午前中に近くの温泉に行った。温泉の近くには20年前に通っていた小学校がある。お風呂に入った後、散歩がてら、当時の通学路をなぞるようにして歩いて帰った。
歩き始めこそ懐かしさでわくわくしたものの、次第に退屈になった。変わり映えしない畦道。変わり映えしない住宅地。深緑の静かな貯水池に、あたらしい卒塔婆がまばらに差してある墓群。大晦日だからか人影は見えず、空気は冷たかった。歩いても歩いても間延びしたような風景が続き、遅々として進まぬ時間が重りのようにまとわりついていた。
夜に佐々木敦『映画的最前線』を読むが、なかなか集中出来ず、頁が進まない。

 

2022/1/1
少し離れた町に住む母方の祖父母宅へ新年の挨拶に行った。いつも「お〜よく来た!」と笑顔で出迎えてくれる祖父が見当たらない。祖母に訳を聞くと、この間入院したという。私は気遣われて、その事を知らされていなかった。

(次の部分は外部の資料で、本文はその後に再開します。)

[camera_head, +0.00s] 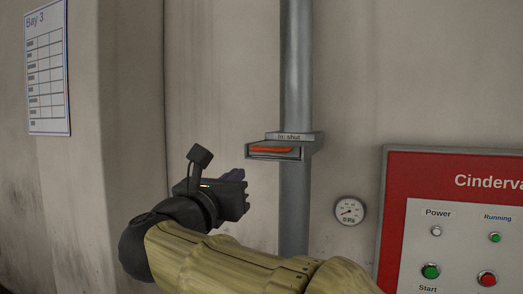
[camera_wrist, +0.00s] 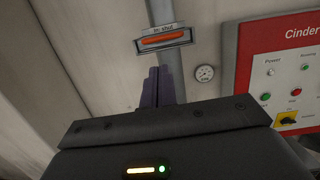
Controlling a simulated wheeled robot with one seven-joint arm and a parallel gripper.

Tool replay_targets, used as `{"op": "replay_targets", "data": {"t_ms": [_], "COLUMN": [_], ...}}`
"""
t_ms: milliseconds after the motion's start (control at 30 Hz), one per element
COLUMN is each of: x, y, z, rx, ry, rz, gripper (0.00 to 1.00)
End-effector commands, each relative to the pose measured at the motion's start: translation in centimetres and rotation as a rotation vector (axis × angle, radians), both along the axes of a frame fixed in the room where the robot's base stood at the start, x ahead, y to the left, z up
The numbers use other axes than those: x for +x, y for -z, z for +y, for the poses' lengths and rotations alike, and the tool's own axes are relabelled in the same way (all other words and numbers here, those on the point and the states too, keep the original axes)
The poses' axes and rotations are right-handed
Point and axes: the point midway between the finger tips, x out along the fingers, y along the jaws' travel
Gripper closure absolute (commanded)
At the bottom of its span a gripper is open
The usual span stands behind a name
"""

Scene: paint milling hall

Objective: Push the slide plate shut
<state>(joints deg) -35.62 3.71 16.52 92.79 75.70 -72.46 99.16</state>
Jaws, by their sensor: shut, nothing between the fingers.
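The slide plate's orange front edge (camera_head: 271,150) shows in a grey housing (camera_head: 297,137) on a vertical grey pipe (camera_head: 296,70). A label on the housing reads "In: shut". In the wrist view the orange edge (camera_wrist: 162,38) lies above my fingertips, inside the housing's frame (camera_wrist: 185,37). How far the plate stands out is hard to tell. My gripper (camera_head: 241,174) is below and left of the housing in the head view, apart from it. Its purple fingers (camera_wrist: 157,74) are together and empty, in line below the plate in the wrist view.
A round gauge (camera_head: 349,211) is on the wall right of the pipe. A red control panel (camera_head: 392,200) with buttons stands further right. A "Bay 3" sheet (camera_head: 47,70) hangs on the left wall. The space between my fingers and the housing looks clear.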

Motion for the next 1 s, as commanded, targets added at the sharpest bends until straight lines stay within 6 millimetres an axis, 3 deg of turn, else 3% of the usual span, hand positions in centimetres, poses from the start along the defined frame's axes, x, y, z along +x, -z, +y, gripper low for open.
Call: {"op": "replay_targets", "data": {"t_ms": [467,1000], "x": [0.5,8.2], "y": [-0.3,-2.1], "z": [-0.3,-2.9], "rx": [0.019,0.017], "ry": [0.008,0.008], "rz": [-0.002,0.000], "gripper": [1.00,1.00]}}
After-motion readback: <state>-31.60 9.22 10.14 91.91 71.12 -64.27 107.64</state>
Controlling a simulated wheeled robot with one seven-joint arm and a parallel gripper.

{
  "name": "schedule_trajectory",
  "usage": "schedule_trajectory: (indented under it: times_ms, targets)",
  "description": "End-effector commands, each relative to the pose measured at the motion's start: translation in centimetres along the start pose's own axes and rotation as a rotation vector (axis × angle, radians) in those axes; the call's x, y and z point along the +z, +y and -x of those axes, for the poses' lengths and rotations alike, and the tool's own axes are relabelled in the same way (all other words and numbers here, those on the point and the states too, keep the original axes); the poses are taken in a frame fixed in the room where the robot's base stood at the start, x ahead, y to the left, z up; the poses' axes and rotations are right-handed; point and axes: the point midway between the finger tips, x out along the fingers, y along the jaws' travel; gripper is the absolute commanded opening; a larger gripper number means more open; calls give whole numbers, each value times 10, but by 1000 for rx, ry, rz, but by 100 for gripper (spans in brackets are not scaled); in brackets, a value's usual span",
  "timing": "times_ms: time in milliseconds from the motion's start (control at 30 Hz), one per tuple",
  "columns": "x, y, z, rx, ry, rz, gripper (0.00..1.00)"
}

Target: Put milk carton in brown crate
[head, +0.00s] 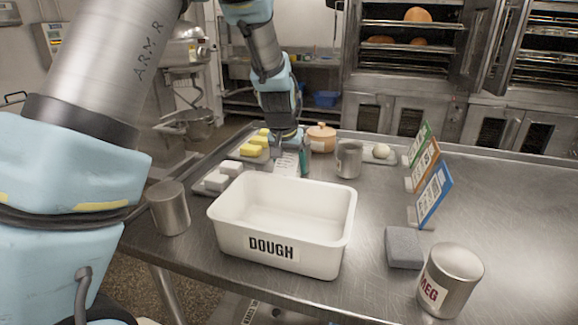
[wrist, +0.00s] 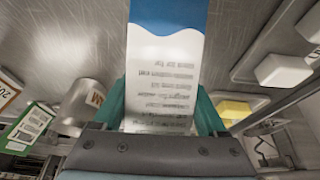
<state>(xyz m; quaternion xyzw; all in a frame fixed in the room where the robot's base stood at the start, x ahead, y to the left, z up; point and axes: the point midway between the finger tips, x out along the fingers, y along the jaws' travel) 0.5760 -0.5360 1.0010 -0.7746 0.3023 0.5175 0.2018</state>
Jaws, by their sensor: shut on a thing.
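The milk carton (wrist: 164,70) is white with lines of print and a blue end. My gripper (wrist: 160,105) is shut on it, with a teal finger on each side in the wrist view. In the head view the carton (head: 286,164) shows as a white printed face below my gripper (head: 290,150), behind the white bin and close to the table; I cannot tell whether it touches the table. I see no brown crate in either view. The bin in front is white, empty and labelled DOUGH (head: 271,249).
Yellow blocks (head: 251,150) and white blocks (head: 217,182) on trays lie left of the carton. An orange lidded pot (head: 321,137) and metal cups (head: 348,160) (head: 169,209) (head: 450,281) stand around. Upright signs (head: 433,194) and a grey block (head: 403,248) are right. The table's right side is clear.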

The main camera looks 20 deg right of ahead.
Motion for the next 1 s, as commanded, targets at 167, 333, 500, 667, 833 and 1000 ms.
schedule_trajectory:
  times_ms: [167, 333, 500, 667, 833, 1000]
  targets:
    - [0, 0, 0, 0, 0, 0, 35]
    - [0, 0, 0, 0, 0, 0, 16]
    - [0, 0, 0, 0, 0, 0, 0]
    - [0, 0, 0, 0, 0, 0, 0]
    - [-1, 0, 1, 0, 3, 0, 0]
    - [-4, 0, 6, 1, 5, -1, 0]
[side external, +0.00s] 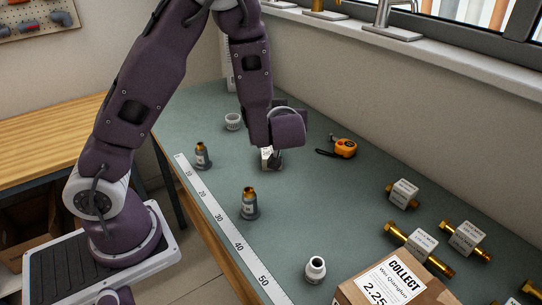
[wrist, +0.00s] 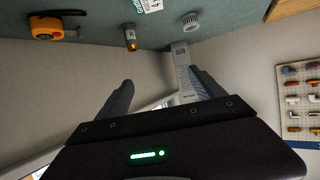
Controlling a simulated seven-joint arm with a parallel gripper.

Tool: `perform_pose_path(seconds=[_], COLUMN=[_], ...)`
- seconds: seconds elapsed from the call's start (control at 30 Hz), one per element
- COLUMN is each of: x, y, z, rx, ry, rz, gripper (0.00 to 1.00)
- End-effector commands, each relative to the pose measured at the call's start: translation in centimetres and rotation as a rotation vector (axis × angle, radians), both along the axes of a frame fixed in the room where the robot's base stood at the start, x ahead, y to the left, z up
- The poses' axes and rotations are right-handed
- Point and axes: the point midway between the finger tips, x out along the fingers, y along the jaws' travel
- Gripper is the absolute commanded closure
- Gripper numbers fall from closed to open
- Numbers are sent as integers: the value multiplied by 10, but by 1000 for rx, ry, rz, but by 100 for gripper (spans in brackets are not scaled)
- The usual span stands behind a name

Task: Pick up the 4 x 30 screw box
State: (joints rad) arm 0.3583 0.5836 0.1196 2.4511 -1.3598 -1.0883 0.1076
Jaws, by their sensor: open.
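My gripper (wrist: 162,88) is open in the wrist view, its two dark fingers apart with nothing held between them. In the side external view the end of my arm hangs over the back half of the green bench, and the fingers cannot be made out. A small white-labelled item (side external: 266,152) stands on the bench just below my wrist, partly hidden by it. In the wrist view a white and green labelled box (wrist: 150,5) is cut off by the top edge. Its print is too small to read, so I cannot tell whether it is the 4 x 30 screw box.
An orange tape measure (side external: 344,148) and a white ribbed cap (side external: 233,121) lie nearby. Two brass-topped fittings (side external: 249,203) (side external: 202,156) stand near the ruler strip (side external: 219,216). Labelled brass fittings (side external: 467,238) and a COLLECT carton (side external: 350,293) occupy the front right. The window wall borders the bench.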

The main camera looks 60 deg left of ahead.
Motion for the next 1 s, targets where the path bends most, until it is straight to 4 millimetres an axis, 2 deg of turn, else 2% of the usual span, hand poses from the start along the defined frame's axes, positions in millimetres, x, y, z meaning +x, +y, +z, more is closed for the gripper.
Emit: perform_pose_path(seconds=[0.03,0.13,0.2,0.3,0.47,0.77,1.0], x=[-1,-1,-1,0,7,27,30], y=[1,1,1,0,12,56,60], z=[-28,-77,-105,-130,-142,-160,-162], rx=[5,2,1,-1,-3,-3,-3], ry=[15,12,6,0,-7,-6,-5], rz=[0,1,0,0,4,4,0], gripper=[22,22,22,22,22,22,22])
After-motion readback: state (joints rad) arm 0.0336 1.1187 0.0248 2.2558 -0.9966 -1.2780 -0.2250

歳も90で以前より衰えをみせていたが、昨年12月の半ばについに立ち上がれなくなり、そのまま入院したそうだ。入院してからはコロナのご時世で、祖母も母も全くの面会謝絶状態だという。祖父は病室で1人、正月を迎えているのだろう。
帰りに祖母から、金陵という日本酒を貰った。香川特産の銘柄である。祖父が昨年のお盆に私と飲むことを楽しみに用意していたお酒だったそうだ。私は仕事が忙しいから、と言ってお盆に帰らなかった。
そして、あれだけお酒が好きだった祖父は、もうお酒を飲むことが出来ないと聞いた。また、祖母も母も、祖父がおそらくはもう家にも帰れないことを覚悟している。結局、祖父の顔を見ることなく祖父母宅を後にした。幼少の頃、祖父にたくさん可愛がってもらってきたことを思い出して、人のいないところで少しだけ泣いた。